No por casualidad, estamos ante una mujer que ha sobrevivido a la catástrofe del fascismo hitleriano, a la desnazificación posterior impuesta por los aliados (en 1945 fue apresada por las tropas francesas, sometida a varios procesos de depuración política y finalmente liberada en 1952), a la división de Alemania, a la caída del muro de Berlín y a las nuevas guerras de limpieza étnica en el polvorín de los Balcanes, empeñada, sin tregua y sin descanso, en recrear el mito vülkisch y en reescribir su propia historia para reinventarse a sí misma conforme a las coordenadas del primero.

Leni Riefenstahl comenzó a sentirse concernida por los ideales de la pureza originaria cuando, a través de la escuela coreográfica de Mary Wigam, recibió durante sus estudios de ballet la influencia del revival helenista abanderado por Isadora Duncan. Convertida luego en una bailarina de cierto prestigio, recibe un fuerte impacto ante la visión de El monte del destino, uno de los títulos más emblemáticos -y durante los años veinte muy populares- de los "films de montaña" dirigidos por el geólogo Arnold Franck, cineasta de prestigio que poco después la convertirá en protagonista de seis famosos largometrajes de ese mismo género.
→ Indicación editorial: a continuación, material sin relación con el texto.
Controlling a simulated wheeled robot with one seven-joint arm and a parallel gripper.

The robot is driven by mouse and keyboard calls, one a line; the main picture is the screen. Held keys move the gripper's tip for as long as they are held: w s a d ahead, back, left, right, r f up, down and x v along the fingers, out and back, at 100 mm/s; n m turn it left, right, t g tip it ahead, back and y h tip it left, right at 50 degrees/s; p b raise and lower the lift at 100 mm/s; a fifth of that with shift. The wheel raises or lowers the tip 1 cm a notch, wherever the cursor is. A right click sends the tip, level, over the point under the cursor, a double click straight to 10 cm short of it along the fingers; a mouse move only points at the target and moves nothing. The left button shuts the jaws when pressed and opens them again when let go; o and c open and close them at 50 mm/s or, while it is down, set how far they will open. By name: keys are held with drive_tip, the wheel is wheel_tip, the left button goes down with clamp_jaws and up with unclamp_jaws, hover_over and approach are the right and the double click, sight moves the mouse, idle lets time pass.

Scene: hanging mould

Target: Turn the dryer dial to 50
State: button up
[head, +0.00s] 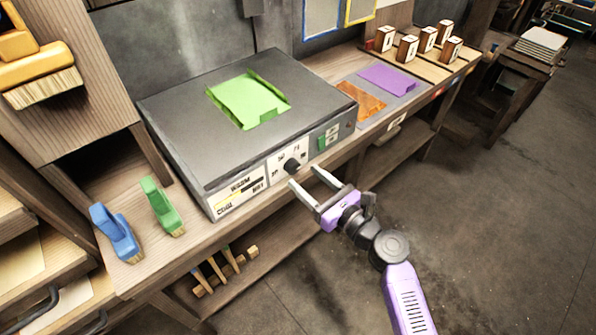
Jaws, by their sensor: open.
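The dryer (190,124) is a dark grey box on the wooden bench, with a light control panel on its front. Its black dial (292,165) sits in the middle of the panel with small number marks around it. The mark it points to is too small to tell. Left of it is a warm/cold gauge (241,194); right of it are green buttons (328,137). My gripper (304,178) is open and empty. Its two fingers point at the front panel close to the dial, and I cannot tell whether they touch it.
A green tray (250,98) lies on the dryer's top. Blue (116,234) and green (161,206) handled tools stand left of the dryer. The floor before the bench is clear.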

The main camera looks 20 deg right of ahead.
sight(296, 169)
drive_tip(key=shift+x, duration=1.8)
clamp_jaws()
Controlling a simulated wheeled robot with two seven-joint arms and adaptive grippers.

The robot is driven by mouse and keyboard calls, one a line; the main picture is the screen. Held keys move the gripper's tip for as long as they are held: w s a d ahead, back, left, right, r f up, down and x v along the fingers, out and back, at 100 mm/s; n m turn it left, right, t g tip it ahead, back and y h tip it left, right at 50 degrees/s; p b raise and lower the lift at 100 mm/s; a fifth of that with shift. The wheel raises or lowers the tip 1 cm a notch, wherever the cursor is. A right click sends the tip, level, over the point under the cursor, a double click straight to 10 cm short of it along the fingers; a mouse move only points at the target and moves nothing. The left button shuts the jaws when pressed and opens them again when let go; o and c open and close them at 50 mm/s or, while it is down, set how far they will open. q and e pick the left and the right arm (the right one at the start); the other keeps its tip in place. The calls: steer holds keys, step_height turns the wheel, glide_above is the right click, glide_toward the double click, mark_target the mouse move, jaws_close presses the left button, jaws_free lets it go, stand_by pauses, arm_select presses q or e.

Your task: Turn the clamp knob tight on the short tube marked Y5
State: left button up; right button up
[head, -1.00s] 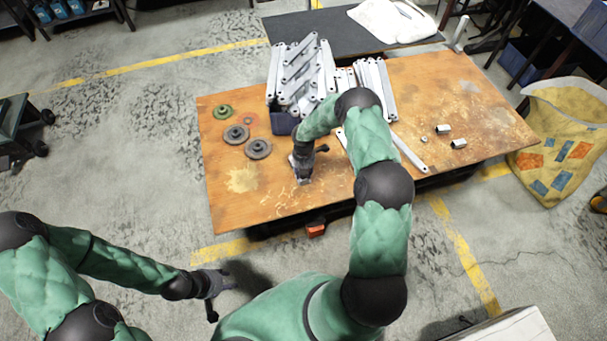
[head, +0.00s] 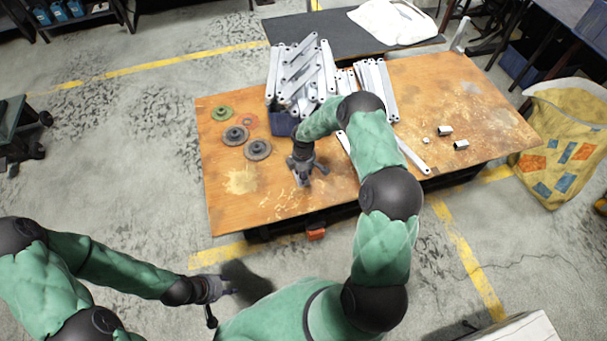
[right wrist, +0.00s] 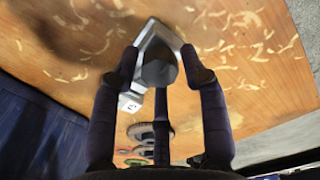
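In the right wrist view a pale metal short tube (right wrist: 150,32) stands near the middle, with a dark knob (right wrist: 160,68) on it. A white tag (right wrist: 131,103) on its side carries a small character I cannot read surely. My right gripper (right wrist: 163,62) is open, its fingers spread around the knob, with a gap on the right side. In the head view my right gripper (head: 306,178) is low over the front left of the table and hides most of the tube. My left gripper (head: 230,288) hangs over the floor left of my body; its finger opening is unclear.
The rusty orange table (head: 240,205) holds a stack of grey brackets (head: 300,75) by a blue bin (head: 283,124), dark discs (head: 258,150), a green disc (head: 222,113) and small metal pieces (head: 461,145) on the right. A patched yellow sack (head: 560,140) stands at right.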

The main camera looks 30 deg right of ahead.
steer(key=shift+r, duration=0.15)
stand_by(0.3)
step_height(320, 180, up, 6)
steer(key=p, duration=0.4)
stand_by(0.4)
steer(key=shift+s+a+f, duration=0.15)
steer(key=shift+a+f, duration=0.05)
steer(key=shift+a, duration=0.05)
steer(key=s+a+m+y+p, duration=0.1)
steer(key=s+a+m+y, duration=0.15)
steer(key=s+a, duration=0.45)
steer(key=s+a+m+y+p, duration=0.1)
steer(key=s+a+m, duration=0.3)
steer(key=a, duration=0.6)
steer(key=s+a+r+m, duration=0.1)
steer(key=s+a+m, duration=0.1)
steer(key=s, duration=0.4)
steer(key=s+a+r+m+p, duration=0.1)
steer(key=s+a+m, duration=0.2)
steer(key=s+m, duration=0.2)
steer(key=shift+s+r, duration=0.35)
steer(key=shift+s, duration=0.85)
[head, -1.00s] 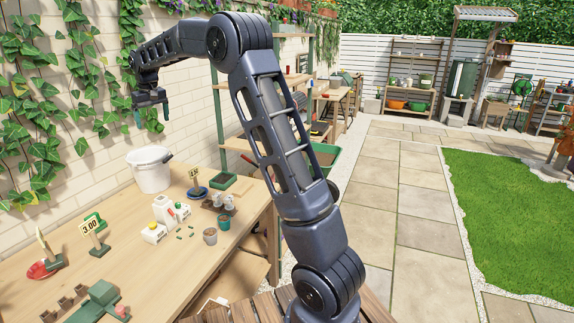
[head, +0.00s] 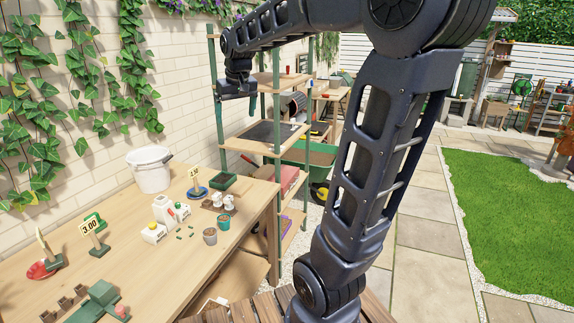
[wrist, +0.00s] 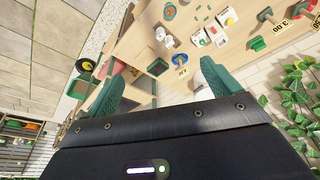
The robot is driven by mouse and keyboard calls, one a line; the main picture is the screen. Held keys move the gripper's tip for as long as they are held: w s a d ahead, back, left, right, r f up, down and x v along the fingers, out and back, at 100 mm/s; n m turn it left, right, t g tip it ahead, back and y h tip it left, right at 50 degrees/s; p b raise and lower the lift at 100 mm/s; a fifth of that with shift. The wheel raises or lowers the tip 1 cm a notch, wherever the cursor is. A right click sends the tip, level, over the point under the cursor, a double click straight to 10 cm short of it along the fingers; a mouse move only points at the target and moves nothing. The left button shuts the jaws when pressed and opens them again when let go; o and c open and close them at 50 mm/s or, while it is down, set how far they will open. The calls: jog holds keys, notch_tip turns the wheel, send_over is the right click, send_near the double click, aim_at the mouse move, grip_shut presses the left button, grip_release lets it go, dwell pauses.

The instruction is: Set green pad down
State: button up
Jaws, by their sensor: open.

Ella misma se atreve ya, en 1932, a interpretar y dirigir personalmente la película La luz azul, dramatización de una leyenda montañera en la que la directora debutante se reserva para sí misma el papel de la virginal y arcaica "Junta", conocedora exclusiva del secreto de una gruta de cristal escondida entre los montes, muchacha inocente que vive en un mundo de ensueño hasta que la irrupción de un pintor (de la civilización y la cultura) provoca la tragedia. Ejemplo paradigmático, por lo tanto, de un género asociado a la exaltación de los mitos de lo primitivo incontaminado, y en el que Sigfrid Kracauer identificará esa "idolotría por los glaciares y las montañas, sintomática de un antirracionalismo que los nazis pudieron capitalizar".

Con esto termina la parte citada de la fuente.